During his keynote at AWS re:Invent 2020, Swami Sivasubramanian demonstrated the fastest training times to date for T5-3B and Mask-RCNN.

The T5-3B model has 3 billion parameters, achieves state-of-the-art accuracy on natural language processing benchmarks, and usually takes weeks of effort to train and tune for performance. We trained this model in 6 days on 256 ml.p4d.24xlarge instances.
Mask-RCNN continues to be a popular instance segmentation model used by our customers. Last year at re:Invent, we trained Mask-RCNN in 26 minutes on PyTorch, and in 27 minutes on TensorFlow. This year, we recorded the fastest training time to date for Mask-RCNN at 6:12 minutes on TensorFlow, and 6:45 minutes on PyTorch.

Before we explain how Amazon SageMaker is able to achieve such speedups, let’s first explain how data parallelism works, and why it’s hard to scale.

A Primer on Data Parallelism
If you’re training a model on a single GPU, its full internal state is available locally: model parameters, optimizer parameters, gradients (parameter updates computed by backpropagation), and so on. However, things are different when you distribute a training job to a cluster of GPUs.

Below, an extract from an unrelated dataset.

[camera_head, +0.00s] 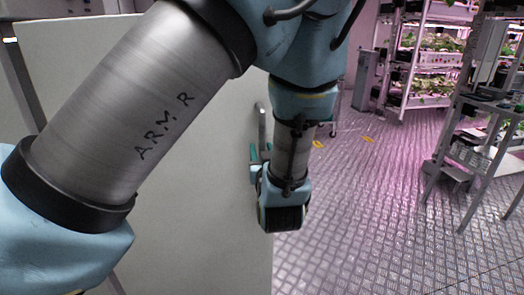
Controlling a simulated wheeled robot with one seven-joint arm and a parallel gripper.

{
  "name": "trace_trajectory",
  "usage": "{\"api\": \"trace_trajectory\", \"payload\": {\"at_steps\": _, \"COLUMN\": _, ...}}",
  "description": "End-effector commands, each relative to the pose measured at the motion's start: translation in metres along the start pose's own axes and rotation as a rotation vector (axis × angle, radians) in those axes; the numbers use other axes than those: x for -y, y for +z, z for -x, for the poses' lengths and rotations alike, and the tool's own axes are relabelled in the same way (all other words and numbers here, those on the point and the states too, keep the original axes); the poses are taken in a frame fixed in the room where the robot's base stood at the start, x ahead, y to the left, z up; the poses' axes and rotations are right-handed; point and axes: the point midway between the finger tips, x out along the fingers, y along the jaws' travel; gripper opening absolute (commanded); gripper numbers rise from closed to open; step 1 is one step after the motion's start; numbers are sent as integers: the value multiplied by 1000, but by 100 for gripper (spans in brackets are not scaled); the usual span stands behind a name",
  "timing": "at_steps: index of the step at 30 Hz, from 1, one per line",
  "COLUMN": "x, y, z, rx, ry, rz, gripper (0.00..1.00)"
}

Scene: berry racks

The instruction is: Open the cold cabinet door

Using a technique named “data parallelism,” the training set is split in mini-batches that are evenly distributed across GPUs. Thus, each GPU only trains the model on a fraction of the total data set. Obviously, this means that the model state will be slightly different on each GPU, as they will process different batches. In order to ensure training convergence, the model state needs to be regularly updated on all nodes. This can be done synchronously or asynchronously:

Synchronous training: all GPUs report their gradient updates either to all other GPUs (many-to-many communication), or to a central parameter server that redistributes them (many-to-one, followed by one-to-many). As all updates are applied simultaneously, the model state is in sync on all GPUs, and the next mini-batch can be processed.
Asynchronous training: gradient updates are sent to all other nodes, or to a central server. However, they are applied immediately, meaning that model state will differ from one GPU to the next.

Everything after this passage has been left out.